— start of Dataset content —

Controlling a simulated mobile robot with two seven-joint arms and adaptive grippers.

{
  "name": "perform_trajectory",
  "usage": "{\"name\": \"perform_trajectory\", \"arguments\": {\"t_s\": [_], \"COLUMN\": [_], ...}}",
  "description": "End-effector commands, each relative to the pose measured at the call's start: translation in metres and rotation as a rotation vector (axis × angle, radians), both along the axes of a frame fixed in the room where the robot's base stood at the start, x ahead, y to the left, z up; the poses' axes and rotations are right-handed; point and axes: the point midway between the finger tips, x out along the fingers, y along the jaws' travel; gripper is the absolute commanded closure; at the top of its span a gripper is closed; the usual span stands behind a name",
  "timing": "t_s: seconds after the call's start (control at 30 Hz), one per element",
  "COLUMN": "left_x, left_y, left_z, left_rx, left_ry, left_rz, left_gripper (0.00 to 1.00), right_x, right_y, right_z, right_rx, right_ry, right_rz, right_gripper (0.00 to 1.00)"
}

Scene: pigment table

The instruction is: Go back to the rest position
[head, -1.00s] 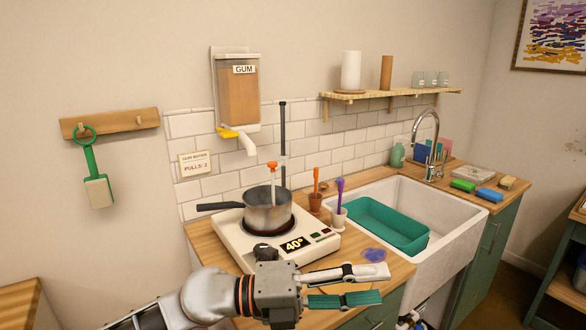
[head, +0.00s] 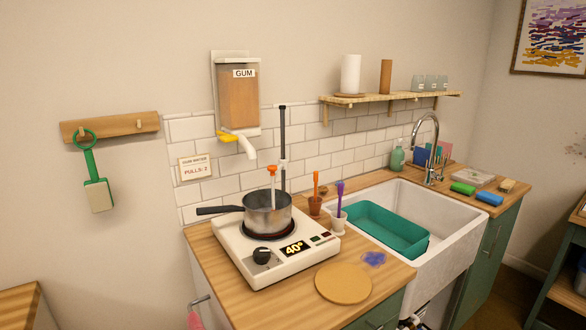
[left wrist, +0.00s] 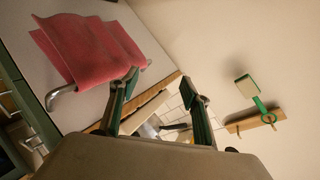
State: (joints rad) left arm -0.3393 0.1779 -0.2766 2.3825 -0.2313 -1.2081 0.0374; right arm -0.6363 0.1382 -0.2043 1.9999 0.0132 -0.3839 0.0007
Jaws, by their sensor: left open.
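My left gripper (left wrist: 160,95) shows in the left wrist view, its two green-padded fingers spread apart with nothing between them. Beyond the fingers, the pot (left wrist: 148,131) and part of the counter show small. My left arm is out of the head view. My right gripper is in neither view. In the head view the pot (head: 268,212) stands on the hot plate (head: 262,271), whose display reads 40°, with an orange-topped thermometer (head: 272,178) upright in it.
A pink cloth (left wrist: 90,48) hangs on a rail beside my left gripper. A round wooden board (head: 343,284) and a blue-purple smear (head: 373,259) lie on the counter. The sink (head: 455,225) holds a green tub (head: 385,231). A green-handled tool (head: 97,185) hangs on the wall.

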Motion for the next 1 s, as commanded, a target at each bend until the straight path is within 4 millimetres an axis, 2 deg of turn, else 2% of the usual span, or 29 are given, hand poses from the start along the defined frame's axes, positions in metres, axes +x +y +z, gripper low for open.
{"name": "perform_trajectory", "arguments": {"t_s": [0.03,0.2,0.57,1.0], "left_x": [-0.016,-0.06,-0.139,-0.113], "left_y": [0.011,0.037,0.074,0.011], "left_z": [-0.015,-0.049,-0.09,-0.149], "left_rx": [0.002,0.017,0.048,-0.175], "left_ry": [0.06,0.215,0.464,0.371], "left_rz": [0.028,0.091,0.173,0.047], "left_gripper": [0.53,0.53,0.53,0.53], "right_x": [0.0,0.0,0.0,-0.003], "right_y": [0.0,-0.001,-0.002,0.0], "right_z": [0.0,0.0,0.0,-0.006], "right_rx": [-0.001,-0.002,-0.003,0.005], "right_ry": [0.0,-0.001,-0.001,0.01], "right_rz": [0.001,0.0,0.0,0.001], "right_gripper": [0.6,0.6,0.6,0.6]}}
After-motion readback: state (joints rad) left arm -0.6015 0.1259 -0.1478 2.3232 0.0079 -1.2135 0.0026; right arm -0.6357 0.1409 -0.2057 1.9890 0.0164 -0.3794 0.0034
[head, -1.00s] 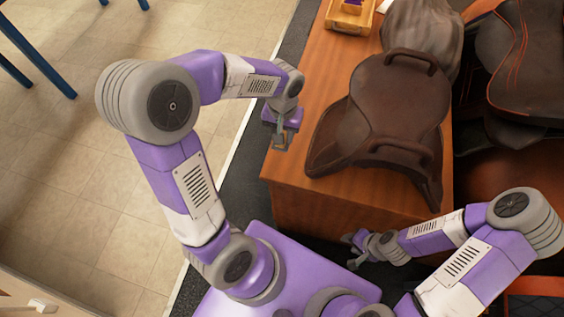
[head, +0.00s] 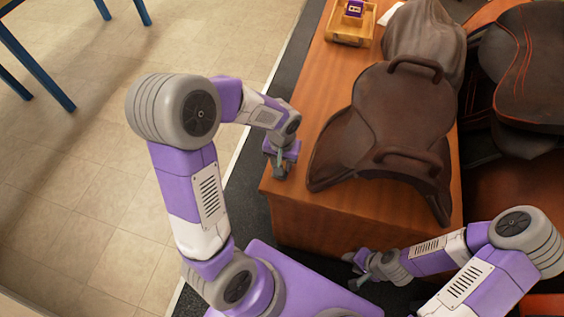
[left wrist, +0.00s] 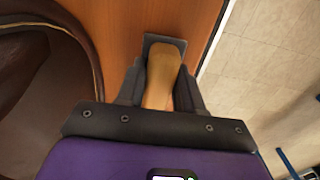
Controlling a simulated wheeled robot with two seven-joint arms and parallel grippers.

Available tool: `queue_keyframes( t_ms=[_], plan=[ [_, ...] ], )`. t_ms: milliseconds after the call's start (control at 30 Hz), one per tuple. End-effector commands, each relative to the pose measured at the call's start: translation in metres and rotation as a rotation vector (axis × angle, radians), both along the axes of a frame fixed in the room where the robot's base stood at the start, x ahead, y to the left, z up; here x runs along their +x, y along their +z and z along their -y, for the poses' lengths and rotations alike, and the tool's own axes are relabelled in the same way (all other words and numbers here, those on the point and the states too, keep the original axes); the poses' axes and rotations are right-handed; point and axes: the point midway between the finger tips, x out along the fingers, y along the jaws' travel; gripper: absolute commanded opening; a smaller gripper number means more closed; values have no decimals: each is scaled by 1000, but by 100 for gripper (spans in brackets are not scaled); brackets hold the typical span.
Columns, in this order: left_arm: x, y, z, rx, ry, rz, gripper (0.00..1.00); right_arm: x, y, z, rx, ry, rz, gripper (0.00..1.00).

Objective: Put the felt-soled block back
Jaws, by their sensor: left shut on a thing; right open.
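My left gripper (head: 278,163) is over the near left edge of the wooden table. In the left wrist view it is shut on a tan, round-topped wooden block (left wrist: 160,78). A dark grey piece shows at the block's far end; I cannot tell whether it is the felt sole. The block's underside is hidden, and in the head view the gripper mostly covers it. My right gripper (head: 360,270) is open and empty, low in front of the table. A wooden tray (head: 333,38) with a small purple item (head: 354,9) in it sits at the table's far left.
A brown saddle (head: 400,125) fills the middle of the table (head: 310,222), right of my left gripper. A grey covered form (head: 425,40) stands behind it. More dark saddles (head: 525,60) are at the right. A bare strip of table runs along the left edge.

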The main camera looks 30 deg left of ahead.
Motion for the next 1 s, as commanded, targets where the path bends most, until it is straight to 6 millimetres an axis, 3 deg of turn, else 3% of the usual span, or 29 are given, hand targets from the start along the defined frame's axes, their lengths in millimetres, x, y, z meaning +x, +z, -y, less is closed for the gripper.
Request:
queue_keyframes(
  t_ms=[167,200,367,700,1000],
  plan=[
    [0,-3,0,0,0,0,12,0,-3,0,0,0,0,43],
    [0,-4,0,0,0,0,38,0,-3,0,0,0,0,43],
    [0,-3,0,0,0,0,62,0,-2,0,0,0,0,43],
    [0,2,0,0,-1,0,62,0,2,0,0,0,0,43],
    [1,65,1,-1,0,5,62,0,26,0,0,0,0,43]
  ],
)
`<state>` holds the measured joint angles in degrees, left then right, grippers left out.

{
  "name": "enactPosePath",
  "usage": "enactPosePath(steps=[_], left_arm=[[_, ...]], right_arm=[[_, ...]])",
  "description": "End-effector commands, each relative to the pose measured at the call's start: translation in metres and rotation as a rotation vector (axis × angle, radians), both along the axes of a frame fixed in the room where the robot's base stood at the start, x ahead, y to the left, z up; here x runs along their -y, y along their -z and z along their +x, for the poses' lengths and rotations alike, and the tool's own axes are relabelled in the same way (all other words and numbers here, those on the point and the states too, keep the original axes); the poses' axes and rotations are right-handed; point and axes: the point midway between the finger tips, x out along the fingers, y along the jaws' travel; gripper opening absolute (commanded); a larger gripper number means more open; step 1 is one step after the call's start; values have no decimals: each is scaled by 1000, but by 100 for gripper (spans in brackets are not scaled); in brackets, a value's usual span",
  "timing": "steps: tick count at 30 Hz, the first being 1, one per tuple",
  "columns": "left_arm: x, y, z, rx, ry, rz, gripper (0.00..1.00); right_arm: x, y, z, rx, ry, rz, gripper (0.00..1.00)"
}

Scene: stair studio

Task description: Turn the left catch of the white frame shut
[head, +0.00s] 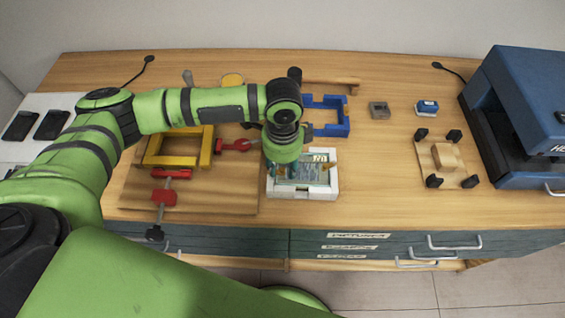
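The white frame (318,192) lies on the wooden bench near its front edge, at the centre of the head view. A greenish picture or panel (303,173) shows inside it. My left gripper (283,165) is over the left and back part of the frame. Its wrist points down, and its fingers are hidden or too small to make out, so I cannot tell whether it is open or touching anything. My right gripper is not in view.
Left of the frame, a yellow frame (150,161) and red clamps (164,197) sit on a wooden board. A blue frame (343,128) stands behind. A small block on a fixture (447,157) and a blue machine (515,110) are right.

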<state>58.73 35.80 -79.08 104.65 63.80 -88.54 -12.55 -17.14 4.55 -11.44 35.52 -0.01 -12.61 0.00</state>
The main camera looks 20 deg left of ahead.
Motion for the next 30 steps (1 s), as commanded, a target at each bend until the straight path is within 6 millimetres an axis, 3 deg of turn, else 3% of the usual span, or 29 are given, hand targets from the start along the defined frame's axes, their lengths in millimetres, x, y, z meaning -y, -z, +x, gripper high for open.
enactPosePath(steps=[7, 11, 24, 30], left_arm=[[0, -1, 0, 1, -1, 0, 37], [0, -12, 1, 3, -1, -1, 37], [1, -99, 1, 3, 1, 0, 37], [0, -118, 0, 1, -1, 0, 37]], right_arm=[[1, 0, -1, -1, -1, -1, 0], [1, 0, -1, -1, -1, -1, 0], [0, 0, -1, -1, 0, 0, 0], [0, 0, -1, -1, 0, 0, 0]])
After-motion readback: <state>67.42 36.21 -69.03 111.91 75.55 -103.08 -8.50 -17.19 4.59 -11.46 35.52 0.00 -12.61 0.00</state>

— end of Dataset content —

* Work to do *
Search the preceding listing for "looks" and extract every line where it is found.

* Answer for this exercise *
The main camera looks 30 deg left of ahead.
The main camera looks 20 deg left of ahead.

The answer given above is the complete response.